2 Secondo atto. Stavolta arrivano 197 bozzetti opera di 96 persone, artisti, disegnatori ma anche comuni mortali senza l’ombra di conoscenze grafico-artistiche. La commissione esamina attentamente ciascun bozzetto e li raggruppa in sette filoni che sviluppano concetti anche assai diversi tra loro: “api, scudo con corona turrita, ruota dentata con stella, aquila, torre con faro, stella, donna rappresentante l’Italia”. Strano che, nel verbale dei lavori della commissione, consegnato alla presidenza della Costituente il 30 gennaio ’48 (a Costituzione stavolta non solo approvata ma entrata in vigore da un mese) non ci sia traccia, sottolineata, di un simbolo – l’ulivo – metafora di pace e di amicizia che pure ha stimolato la fantasia di parecchi concorrenti.
Per esempio del forlivese Innocente Bertozzi che scrivendo, su carta da bollo, alla commissione, fa presente di non essere “un artista ma semplicemente un lavoratore agricolo disoccupato che ha frequentato solo la quinta elementare”. Propone una corona di tranci di ulivo e poi si firma “devotissimo e umilissimo servo”: della Repubblica, naturalmente. O per esempio del siracusano Ignazio D’Amico, il quale suggerisce uno stemma che, tra “Dio e popolo”, racchiude il tricolore “tra foglie di ulivo”. E “rami di ulivo” tornano anche nel bozzetto del romano Giovanni Vaccato e in quello di un anonimo napoletano che si firma “Dio salvi l’Italia”, mentre Mariano Fratellone, da Santa Caterina Villermosa (Caltanissetta) nel suo bozzetto ci pianta addirittura un intero “albero di ulivo”. Certo, non mancano i suggerimenti più astrusi: da “un microfono radiofonico che manda raggi di luce porporina tutt’intorno e che contiene l’emblema dell’antica Roma, cioè la lupa che allatta Romolo e Remo” a “una quercia con molte ghiande grondanti di miele”.

Ma, ripeto, l’elemento più ricorrente in simboli anche diversissimi è sempre quello: l’ulivo.
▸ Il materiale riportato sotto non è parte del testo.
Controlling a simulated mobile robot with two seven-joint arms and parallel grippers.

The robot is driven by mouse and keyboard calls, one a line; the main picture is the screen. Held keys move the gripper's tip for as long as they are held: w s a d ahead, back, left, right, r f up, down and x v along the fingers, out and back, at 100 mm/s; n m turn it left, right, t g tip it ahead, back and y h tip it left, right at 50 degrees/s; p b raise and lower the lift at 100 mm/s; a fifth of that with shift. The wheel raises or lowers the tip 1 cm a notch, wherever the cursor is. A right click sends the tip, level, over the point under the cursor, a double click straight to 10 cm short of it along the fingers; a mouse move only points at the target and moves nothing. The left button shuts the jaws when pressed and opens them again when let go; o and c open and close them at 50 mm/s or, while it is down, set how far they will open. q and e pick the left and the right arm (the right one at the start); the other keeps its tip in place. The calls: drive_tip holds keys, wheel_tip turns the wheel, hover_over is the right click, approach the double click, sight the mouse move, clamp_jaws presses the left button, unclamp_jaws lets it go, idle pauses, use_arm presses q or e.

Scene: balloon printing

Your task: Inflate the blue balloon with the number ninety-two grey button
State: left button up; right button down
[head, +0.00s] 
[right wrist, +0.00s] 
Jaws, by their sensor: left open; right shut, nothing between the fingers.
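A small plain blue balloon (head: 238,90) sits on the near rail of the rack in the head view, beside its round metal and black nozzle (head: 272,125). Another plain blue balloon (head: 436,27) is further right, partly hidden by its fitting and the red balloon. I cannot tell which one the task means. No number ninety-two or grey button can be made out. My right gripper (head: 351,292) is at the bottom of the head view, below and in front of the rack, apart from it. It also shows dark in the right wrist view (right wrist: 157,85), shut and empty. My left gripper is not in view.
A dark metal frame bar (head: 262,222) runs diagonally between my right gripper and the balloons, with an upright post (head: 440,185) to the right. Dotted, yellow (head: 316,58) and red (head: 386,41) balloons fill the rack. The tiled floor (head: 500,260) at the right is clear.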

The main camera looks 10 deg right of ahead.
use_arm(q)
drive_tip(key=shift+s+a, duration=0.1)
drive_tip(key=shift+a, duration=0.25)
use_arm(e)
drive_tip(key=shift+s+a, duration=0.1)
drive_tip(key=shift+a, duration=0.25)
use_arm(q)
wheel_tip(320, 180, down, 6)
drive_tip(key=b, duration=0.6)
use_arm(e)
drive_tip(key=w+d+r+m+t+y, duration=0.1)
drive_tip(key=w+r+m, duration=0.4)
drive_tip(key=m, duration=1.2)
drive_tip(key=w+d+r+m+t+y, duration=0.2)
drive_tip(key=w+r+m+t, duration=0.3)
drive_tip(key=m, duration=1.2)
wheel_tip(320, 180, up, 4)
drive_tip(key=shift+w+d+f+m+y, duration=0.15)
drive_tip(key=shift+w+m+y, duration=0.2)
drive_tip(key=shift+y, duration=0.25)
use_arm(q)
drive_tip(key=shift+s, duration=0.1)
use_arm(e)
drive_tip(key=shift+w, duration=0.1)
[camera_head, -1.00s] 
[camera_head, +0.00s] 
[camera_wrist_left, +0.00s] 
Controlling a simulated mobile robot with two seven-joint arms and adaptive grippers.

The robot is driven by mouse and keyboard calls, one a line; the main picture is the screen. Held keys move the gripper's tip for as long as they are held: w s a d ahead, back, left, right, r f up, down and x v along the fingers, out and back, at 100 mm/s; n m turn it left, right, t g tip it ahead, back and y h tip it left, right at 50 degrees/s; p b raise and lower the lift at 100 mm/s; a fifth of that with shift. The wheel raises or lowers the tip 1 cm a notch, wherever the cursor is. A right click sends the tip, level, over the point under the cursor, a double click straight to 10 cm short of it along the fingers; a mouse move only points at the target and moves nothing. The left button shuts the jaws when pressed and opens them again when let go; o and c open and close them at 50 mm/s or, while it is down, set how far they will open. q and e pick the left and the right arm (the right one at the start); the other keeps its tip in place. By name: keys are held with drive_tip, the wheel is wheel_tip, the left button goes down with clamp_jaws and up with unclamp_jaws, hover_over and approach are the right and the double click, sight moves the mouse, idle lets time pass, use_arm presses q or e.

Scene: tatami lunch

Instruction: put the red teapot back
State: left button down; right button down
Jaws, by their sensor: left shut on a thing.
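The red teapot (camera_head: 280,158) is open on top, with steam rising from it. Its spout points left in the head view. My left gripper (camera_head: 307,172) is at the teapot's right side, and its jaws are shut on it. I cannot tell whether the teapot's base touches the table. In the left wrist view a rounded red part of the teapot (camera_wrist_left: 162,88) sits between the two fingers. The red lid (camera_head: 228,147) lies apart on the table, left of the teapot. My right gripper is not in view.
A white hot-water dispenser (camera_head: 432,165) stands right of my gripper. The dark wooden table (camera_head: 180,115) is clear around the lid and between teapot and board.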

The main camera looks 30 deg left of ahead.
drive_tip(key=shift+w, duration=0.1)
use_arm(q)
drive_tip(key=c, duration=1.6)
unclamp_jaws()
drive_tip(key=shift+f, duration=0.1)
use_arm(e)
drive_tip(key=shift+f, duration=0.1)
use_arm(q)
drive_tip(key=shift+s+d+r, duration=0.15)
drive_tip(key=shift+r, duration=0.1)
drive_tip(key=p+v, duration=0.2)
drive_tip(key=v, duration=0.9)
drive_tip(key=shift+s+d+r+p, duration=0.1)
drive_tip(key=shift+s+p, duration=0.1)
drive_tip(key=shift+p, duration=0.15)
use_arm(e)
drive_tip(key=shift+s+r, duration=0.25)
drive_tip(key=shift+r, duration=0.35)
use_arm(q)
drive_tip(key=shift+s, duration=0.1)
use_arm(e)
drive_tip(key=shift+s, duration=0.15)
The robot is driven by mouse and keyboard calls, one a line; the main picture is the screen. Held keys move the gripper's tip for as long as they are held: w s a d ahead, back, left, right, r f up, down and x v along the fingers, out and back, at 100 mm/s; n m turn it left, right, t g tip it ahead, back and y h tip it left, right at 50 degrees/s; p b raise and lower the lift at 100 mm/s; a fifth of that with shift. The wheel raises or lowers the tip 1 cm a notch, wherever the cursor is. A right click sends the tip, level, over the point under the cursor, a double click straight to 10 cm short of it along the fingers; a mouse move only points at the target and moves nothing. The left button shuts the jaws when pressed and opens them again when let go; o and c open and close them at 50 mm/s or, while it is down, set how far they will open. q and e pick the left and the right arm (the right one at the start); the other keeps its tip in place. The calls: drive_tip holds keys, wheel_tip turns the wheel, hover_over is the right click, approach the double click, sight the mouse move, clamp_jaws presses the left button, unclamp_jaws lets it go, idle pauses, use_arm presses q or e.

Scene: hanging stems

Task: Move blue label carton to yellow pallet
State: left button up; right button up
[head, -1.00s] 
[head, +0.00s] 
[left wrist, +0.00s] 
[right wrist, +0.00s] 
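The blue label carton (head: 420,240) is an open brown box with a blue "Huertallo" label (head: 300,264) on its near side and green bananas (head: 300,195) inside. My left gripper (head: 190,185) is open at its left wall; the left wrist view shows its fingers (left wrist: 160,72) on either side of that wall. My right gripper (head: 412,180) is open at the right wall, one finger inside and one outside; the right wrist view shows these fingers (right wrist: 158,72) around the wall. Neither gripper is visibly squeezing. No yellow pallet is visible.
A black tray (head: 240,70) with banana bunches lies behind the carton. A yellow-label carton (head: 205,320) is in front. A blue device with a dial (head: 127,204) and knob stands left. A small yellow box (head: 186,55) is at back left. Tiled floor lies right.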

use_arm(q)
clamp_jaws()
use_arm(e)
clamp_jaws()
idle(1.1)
Ed è naturale: l’Italia esce da una guerra tremenda, l’Italia anela alla pace. A metà del lavoro, “dopo una prima eliminazione”, la commissione concentra la sua attenzione su dodici bozzetti e, tra questi, decide “all’unanimità” di proporre “all’approvazione dell’Assemblea costituente il bozzetto ideato dal pittore Paolo Paschetto, abitante in Roma, via Eleonora Pimentel 2”. Daccapo Paschetto: chi la dura la vince, e non a caso. L’artista ha già realizzato opere importanti, come ad esempio i cartoni delle splendide vetrate del Tempio Valdese e della Casina delle Civette di Villa Torlonia, a Roma.
3 Terzo atto. L’indomani, nella seduta antimeridiana del 31 gennaio – in chiusura dei lavori della Costituente – l’assemblea approva la proposta. “Del che fu redatto verbale”, e il presidente Umberto Terracini ne dà immediata comunicazione al presidente del Consiglio Alcide De Gasperi “perché voglia dare opportune disposizioni per l’esecuzione di tale deliberazione”.
Così nacque, nelle forme più solennemente rituali, quello stemma che ci accompagna oramai da 72 anni e che, a differenza del tricolore, è frutto sì di una deliberazione ufficiale ma non è costituzionalizzata, e con una matrice un po’ naif. In fondo è giusto che sia così. (Anche “Fratelli d’Italia” è stato “provvisorio” dalla nascita della Repubblica sino al 2017 quando, con una legge, è diventato l’inno ufficiale. Mentre in Francia la “Marsigliese” è in Costituzione, ma questa è un’altra storia…).